GIVEN PROBLEM — Repeat the data word for word. Do not include the pictures.

PROVIDED MATERIAL —
══════

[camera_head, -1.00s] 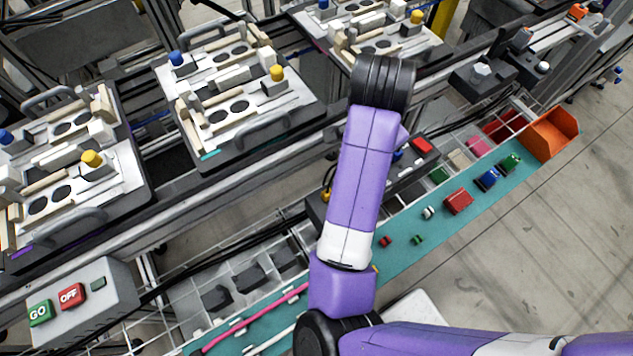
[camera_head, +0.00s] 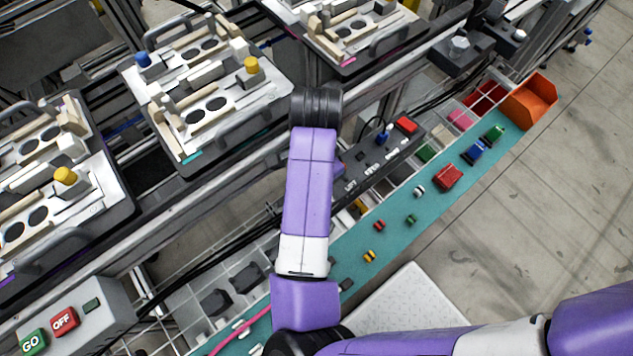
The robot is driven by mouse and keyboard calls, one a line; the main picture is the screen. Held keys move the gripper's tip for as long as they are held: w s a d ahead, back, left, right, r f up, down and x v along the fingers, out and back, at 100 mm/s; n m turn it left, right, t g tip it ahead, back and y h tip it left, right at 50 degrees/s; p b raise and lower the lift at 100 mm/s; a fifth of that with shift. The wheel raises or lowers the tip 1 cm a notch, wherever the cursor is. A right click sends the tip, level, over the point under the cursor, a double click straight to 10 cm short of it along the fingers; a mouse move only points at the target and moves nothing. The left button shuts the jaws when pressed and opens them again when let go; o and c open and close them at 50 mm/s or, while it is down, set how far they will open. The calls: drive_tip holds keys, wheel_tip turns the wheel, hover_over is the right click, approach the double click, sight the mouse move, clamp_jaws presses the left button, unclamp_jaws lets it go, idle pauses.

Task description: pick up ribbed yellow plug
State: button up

══════

WRITTEN RESPONSE —
[camera_head, -1.00s] 
[camera_head, +0.00s] 
The robot is driven by mouse and keyboard calls, one a line; the main picture is the screen. Held keys move the gripper's tip for as long as they are held: w s a d ahead, back, left, right, r f up, down and x v along the fingers, out and back, at 100 mm/s; n m turn it left, right, t g tip it ahead, back and y h tip it left, right at 50 degrees/s; p b raise and lower the lift at 100 mm/s; a fifth of that with shift. The wheel raises or lowers the tip 1 cm a notch, wherever the cursor is. A right click sends the tip, level, over the point under the cursor, a double click straight to 10 cm short of it along the fingers; a mouse move only points at the target and moves nothing. The left button shuts the jaws when pressed and opens them again when let go; o and c open and close them at 50 mm/s or, while it is down, set how far they will open. The calls: drive_tip holds keys, wheel_tip turns the wheel, hover_over is the right click, approach the double click, sight the mouse move, clamp_jaws presses the left button, unclamp_jaws lets it go, idle pauses.

Task description: pick up ribbed yellow plug
State: button up

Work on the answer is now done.